Kindern wird nachgesagt, sie seien bei Memory-Spielen den Erwachsenen überlegen. Tatsache ist, dass viele Kinder – aber längst nicht alle – Memory mit einer gewissen Intuition und einer scheinbaren Mühelosigkeit gewinnen können. Wir als Erwachsenen müssen uns dagegen eine Systematik ausdenken, mit der wir uns die Positionen merken können.

Dicke Luft in der Gruft gelingt es auch Kindern kaum, sich mit Intuition und Mühelosigkeit die unbesetzten Gräber und deren Farben zu merken. Sondern Frustration kann sich – unterstützt durch die Vampir-„Geschenke“ – schnell breit machen.

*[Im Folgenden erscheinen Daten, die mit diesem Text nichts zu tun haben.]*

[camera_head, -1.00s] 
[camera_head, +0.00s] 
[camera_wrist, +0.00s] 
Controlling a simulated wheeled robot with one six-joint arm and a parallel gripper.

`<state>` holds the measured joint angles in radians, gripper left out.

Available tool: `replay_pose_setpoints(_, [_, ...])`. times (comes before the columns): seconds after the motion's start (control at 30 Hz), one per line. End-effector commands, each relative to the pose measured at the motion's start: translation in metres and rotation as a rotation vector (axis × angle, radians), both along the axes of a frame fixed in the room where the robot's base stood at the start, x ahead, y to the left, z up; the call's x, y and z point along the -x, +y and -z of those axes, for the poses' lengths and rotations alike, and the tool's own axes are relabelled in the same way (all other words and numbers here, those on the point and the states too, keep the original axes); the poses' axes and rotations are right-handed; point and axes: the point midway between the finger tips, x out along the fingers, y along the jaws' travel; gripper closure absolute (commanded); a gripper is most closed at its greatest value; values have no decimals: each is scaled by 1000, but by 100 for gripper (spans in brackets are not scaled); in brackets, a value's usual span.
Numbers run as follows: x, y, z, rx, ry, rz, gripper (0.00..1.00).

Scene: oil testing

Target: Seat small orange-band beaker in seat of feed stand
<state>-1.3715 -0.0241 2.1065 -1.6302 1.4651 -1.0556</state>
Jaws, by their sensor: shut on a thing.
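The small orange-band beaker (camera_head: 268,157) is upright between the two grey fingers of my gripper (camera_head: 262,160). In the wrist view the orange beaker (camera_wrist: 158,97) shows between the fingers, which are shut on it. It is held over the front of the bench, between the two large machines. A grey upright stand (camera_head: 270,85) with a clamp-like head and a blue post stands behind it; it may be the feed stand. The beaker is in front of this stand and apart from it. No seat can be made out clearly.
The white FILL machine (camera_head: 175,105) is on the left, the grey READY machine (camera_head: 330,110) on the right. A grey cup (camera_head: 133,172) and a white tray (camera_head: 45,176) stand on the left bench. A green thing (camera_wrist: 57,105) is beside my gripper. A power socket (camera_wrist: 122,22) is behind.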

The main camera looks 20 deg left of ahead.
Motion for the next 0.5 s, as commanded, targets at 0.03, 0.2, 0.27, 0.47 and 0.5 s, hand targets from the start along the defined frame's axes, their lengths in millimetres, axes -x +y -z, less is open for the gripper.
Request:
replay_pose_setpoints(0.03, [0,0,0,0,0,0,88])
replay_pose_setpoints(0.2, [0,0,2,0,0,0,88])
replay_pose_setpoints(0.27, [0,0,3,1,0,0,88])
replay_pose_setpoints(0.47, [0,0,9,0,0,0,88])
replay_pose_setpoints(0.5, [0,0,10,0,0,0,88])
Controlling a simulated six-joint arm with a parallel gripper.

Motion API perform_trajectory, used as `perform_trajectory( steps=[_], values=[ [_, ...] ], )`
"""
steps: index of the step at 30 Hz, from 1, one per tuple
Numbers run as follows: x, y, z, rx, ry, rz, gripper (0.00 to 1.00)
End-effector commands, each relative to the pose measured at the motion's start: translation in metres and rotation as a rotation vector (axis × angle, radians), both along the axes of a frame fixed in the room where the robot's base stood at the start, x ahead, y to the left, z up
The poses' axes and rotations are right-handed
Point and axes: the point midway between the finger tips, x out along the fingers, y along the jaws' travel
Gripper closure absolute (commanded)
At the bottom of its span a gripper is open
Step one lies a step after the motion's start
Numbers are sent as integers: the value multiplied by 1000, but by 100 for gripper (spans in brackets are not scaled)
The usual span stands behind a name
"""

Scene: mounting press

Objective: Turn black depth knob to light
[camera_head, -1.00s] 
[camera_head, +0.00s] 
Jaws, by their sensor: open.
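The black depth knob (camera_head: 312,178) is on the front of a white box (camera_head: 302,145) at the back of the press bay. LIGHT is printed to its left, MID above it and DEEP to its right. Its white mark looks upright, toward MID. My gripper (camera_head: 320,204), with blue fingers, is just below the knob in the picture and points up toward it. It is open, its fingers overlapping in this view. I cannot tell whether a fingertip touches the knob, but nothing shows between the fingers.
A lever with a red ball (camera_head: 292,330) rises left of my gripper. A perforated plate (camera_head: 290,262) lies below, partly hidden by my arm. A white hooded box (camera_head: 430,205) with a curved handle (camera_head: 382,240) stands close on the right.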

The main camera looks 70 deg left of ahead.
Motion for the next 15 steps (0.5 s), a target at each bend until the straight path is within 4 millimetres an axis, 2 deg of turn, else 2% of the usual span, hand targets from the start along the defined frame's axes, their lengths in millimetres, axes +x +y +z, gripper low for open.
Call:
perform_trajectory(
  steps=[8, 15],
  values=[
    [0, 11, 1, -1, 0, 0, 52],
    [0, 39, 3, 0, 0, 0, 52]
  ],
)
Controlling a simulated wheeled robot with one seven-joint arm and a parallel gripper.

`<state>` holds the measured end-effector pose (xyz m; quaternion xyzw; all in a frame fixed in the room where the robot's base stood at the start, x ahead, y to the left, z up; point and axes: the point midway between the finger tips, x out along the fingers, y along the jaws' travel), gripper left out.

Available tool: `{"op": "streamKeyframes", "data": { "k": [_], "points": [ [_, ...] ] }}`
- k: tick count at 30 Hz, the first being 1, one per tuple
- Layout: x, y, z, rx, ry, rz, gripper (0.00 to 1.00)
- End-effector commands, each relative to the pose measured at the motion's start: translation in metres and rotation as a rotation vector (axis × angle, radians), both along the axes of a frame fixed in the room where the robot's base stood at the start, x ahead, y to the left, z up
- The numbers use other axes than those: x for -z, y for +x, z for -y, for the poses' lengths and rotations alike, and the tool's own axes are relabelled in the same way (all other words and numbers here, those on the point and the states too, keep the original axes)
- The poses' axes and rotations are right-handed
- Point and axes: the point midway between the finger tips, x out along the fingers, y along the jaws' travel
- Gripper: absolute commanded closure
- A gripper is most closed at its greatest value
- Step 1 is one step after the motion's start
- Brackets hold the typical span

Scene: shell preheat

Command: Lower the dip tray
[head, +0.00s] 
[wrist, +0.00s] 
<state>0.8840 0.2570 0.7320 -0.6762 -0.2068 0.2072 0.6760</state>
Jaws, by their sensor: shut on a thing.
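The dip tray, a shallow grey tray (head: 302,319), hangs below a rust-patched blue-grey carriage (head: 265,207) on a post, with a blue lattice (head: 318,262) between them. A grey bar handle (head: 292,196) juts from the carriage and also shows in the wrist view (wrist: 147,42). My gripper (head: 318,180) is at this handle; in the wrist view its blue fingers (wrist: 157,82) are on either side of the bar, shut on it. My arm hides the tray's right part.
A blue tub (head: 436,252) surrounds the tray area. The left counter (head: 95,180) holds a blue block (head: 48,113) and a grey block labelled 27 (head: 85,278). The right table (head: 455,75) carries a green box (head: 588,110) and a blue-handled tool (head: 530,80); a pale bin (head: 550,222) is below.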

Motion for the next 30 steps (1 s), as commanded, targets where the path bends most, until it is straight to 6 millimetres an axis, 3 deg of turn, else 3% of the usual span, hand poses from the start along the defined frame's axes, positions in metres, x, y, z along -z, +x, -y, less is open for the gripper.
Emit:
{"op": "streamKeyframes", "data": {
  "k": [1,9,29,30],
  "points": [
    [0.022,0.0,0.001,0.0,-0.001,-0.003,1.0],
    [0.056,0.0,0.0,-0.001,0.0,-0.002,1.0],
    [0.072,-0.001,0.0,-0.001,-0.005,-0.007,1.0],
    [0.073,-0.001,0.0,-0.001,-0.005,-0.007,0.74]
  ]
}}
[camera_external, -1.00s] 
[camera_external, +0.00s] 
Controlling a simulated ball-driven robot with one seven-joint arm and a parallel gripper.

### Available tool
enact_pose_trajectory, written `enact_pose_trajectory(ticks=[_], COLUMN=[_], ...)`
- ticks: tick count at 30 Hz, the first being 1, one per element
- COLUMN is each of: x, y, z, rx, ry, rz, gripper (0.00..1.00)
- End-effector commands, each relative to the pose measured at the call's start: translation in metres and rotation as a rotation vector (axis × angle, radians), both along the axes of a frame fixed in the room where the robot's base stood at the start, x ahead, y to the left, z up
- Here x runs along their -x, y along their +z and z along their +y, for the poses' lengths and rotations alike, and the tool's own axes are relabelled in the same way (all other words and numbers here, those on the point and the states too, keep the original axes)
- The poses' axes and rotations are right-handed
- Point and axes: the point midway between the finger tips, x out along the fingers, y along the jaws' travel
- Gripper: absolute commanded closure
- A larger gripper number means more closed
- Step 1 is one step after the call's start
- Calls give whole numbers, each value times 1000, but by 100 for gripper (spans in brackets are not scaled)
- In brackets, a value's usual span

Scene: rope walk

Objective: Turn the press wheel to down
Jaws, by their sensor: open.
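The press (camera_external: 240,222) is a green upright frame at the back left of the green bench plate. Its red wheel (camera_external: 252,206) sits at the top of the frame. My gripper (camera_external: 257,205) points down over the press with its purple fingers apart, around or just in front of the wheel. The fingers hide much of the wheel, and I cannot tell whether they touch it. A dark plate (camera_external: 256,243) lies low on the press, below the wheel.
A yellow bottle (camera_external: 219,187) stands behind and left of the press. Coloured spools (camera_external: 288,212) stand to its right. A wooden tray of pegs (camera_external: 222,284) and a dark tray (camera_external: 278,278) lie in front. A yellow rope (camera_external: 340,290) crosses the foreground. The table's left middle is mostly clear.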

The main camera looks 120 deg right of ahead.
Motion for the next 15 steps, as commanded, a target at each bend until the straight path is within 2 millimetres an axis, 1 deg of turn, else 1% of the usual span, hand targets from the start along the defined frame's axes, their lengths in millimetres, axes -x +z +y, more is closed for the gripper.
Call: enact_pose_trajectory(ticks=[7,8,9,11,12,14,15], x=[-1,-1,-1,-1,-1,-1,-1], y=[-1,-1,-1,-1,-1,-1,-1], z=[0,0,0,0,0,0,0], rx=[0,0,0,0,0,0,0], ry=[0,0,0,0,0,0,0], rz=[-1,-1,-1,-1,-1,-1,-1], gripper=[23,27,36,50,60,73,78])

Memory-Fans unter Erwachsenen können dagegen sehr begeistert sein. Aber wer kennt schon erwachsene Memory-Fans? Dieses ständige sich etwas merken müssen ist reichlich anstrengend. Bei Dicke Luft noch viel mehr als bei Memory.

Dicke Luft in der Gruft kann man drei-, viermal „just for fun“ spielen, es ist in größeren Runden sehr unterhaltsam. Außerdem ist ansprechend gestaltet, auch wenn man sich beim Spielen mit Kindern wünscht, dass die Grabdeckel nicht so leicht verrutschen.

Aber ob dieser Spieletitel noch häufiger auf den Tisch kommt? Ich bin da sehr skeptisch. Denn das Spiel kann sich nicht so recht entscheiden, ob man es besser mit Kindern oder besser ohne Kinder spielt, ob es leichte Unterhaltung oder schwere Gedächtniskost ist.